Avoluma-se, dia a dia, o caudal das dores e misérias que ora espancam a criatura humana, em estágio iluminativo na Terra. Não bastassem as ocorrências individuais, a estas se somam os conflitos coletivos, o desassossego das massas esfaimadas e sem trabalho, buscando, em desespero, a sobrevivência a qualquer custo.
Ao cenário pandêmico, ainda não esgotado em suas dores e amarguras, o cenário do presente conflito armado no leste europeu impõe sobre muitas almas a incerteza sobre os dias do porvir.
Não há um só período de vinte e quatro horas em que não sejamos atingidos por notícias desagradáveis e ocorrências inquietantes, despejando mais pessimismo num horizonte já sombrio por si mesmo. E o suicídio, o surto psicótico, as enfermidades emocionais e uma gama de contratempos parece tempestade furiosa, a desabar no telhado de cada um.
E todas as criatura tem seu limite de suportação. Este, atingido pelo chavascal de dores, mergulha no mutismo, tentando isolamento da alta voltagem de conflitos que o eletrocuta.
Aquele, fragilizado ante a ventania do desemprego súbito, se deixa avassalar pela depressão destruidora, adentrando-se na furna sombria da negação diante da luta. Mais um, em se observando exausto, à frente de demandas que não consegue atender, vale-se de aditivos químicos para anestesiar a consciência, tentando isolamento das tensões que o maceram sem piedade.
Incontáveis, fogem para religiões diversas, na infantil tentativa de negociar com Deus a eliminação dos problemas, mediante negociata com seus representantes terrestres.
E para uma minoria, o tsunami de problemas e dificuldades não oferta escapatória, os lançando no olho do furacão quase que em estado constante.
Começam o dia no cansaço e terminam na exaustão. São procurados incessantemente por subordinados e superiores hierárquicos, recolhendo nos ombros uma carga de compromissos superiores às próprias forças, que procuram se desincumbir da melhor forma possível. E sob o peso incoercível de inúmeros problemas materiais, ainda se veem constrangidos a serem orientadores de muitas vidas perdidas ou em paranóia.

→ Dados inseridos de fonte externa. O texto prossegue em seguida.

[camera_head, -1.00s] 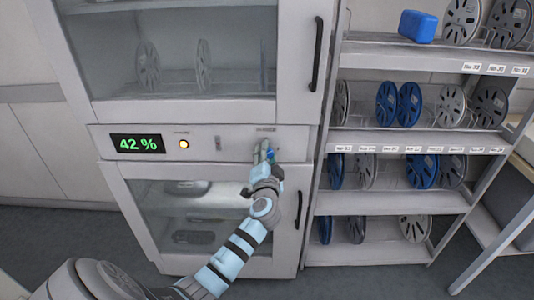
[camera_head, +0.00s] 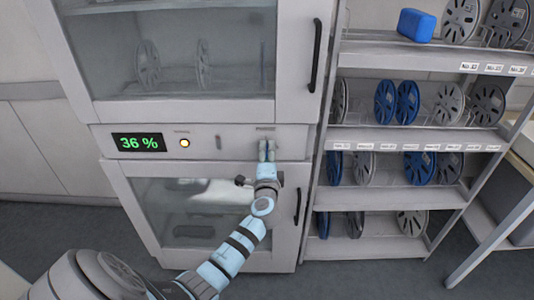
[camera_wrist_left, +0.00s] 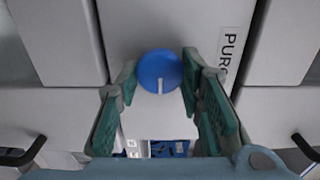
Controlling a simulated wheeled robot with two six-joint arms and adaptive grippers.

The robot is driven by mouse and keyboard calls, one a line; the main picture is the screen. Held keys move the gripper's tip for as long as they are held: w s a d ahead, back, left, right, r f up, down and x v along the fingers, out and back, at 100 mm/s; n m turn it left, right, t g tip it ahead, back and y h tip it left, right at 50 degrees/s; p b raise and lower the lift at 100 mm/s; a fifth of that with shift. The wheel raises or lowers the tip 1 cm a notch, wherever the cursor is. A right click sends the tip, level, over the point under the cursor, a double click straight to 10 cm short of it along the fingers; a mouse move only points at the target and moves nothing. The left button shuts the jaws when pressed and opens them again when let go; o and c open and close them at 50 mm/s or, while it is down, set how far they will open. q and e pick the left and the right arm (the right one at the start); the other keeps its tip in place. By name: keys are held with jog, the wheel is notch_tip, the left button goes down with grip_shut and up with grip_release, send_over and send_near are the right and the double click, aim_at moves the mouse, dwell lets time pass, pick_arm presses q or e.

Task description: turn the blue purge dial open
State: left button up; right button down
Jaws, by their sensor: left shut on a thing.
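The blue purge dial (camera_wrist_left: 160,70) is round with a white mark, which points toward the bottom of the left wrist view. Part of a "PURGE" label shows to its right. My left gripper (camera_head: 266,152) is at the right part of the cabinet's control panel (camera_head: 230,141). In the left wrist view its green-padded fingers (camera_wrist_left: 159,75) stand on both sides of the dial, shut on it. In the head view the fingers hide the dial. My right gripper is not in view.
The panel's display (camera_head: 138,142) reads 36 %, beside a lit yellow lamp (camera_head: 184,143). Glass cabinet doors with black handles (camera_head: 316,55) are above and below. A spool rack (camera_head: 395,140) stands close on the right, with a blue box (camera_head: 417,25) on top.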

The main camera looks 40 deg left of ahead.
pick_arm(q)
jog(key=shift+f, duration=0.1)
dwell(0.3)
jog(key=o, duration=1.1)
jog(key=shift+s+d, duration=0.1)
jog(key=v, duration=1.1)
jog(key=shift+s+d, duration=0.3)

O sacerdote, que ocultando as próprias úlceras morais, tem que ofertar diretrizes de segurança para as ovelhas perdidas. O pastor digno e fiel ao mandato religioso, que se vê buscado por incontáveis obreiros, a passarem dificuldades e dores que ele tem de orientar e auxiliar. O trabalhador do bem, que se colocou na vida como ponte entre as duas realidades existenciais, constantemente assediado por rogativas e petitório de amigos e conhecidos, muitos dos quais francamente renteando com a obsessão ou claramente desequilibrados nas emoções.

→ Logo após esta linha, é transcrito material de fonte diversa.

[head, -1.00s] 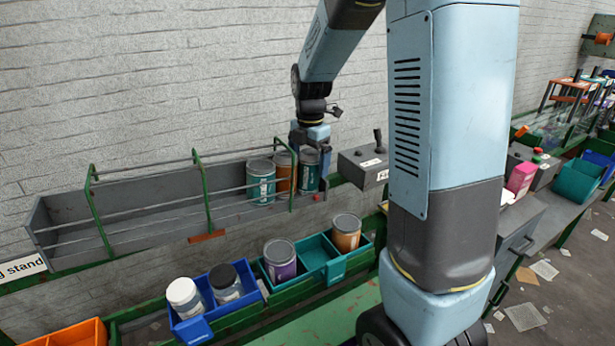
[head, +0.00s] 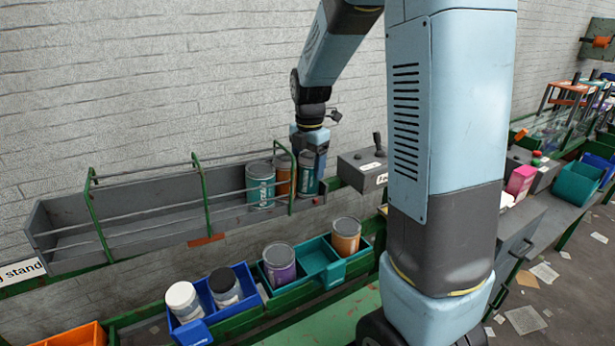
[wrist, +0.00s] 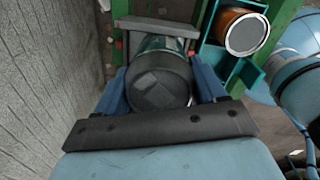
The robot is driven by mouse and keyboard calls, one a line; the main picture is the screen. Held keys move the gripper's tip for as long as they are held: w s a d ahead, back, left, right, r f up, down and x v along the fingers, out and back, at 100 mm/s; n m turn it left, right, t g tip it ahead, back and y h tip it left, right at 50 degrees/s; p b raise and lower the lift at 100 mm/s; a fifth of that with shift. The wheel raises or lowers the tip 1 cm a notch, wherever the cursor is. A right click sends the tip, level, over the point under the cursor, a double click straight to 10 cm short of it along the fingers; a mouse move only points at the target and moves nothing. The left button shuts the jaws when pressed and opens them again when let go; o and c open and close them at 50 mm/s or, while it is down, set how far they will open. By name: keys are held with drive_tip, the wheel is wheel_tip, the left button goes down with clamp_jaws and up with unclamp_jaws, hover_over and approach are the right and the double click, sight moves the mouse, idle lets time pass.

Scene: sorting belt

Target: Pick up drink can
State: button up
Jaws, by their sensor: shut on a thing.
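Three drink cans stand at the right end of the grey wire-railed rack (head: 130,225). They are a teal can (head: 260,186) at the front left, an orange can (head: 282,174) behind it, and a dark teal can (head: 306,178) at the right end. My gripper (head: 311,160) reaches down from above and is shut on the dark teal can. In the wrist view, the blue jaws sit on both sides of this can (wrist: 160,88), whose dark lid faces the camera. The can still appears to be within the rack; its base is hidden.
Below the rack, a teal bin (head: 318,258) holds a purple can (head: 279,263) and an orange can (head: 345,236). A blue bin (head: 243,278) holds a white-lidded jar (head: 184,300) and a black-lidded jar (head: 225,285). A grey control box (head: 362,168) with a lever stands close right of the gripper.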

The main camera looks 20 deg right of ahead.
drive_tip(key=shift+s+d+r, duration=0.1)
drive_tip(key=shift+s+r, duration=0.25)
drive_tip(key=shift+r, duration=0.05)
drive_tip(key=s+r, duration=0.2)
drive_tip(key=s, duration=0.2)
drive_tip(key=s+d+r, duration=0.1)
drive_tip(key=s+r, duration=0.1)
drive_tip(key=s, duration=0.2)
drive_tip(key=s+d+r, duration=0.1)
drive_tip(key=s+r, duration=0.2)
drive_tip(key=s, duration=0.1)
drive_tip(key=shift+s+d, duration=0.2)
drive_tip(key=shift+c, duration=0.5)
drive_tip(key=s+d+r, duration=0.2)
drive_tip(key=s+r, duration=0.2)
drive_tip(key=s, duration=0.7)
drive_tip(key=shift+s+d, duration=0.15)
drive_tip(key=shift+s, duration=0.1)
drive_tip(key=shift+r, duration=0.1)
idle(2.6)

Como atender à massa de aflitos em tempos de guerra?
Como ministrar o remédio escasso a tantos enfermos?
Como sugerir equilíbrio sem perder o próprio?
São desafios da convivência interpessoal dos tempos presentes. Em meio a uma sociedade profundamente ansiosa e barulhenta, agressiva e manipulada por forças contrárias ao bem, sob bombardeio incessante de exigências e notícias ruins que não consegue assimilar, não seja de estranhar a fuga de tantos para as redes sociais, ali buscando contatos que não preenchem o vazio existencial, exibindo sorrisos postiços, uma juventude bem elaborada por filtros especiais e uma felicidade ansiada, porém, não conquistada.
Imperioso desacelerar essa fórmula um em que estamos todos numa disputa insana, lutando pelo pódio das conquistas passageiras.
O "ter" produziu uma sociedade carente e frágil, sedenta e ignorante do que seja "ser".
O comboio dos famintos da alma avoluma-se, qual hemorragia inestancável.
Fundamental refletir sobre o significado da existência na Terra, meditando sobre as nossas buscas sôfregas e o que realmente nos preenche.
Como estamos lidando com o imanente e o transcendente.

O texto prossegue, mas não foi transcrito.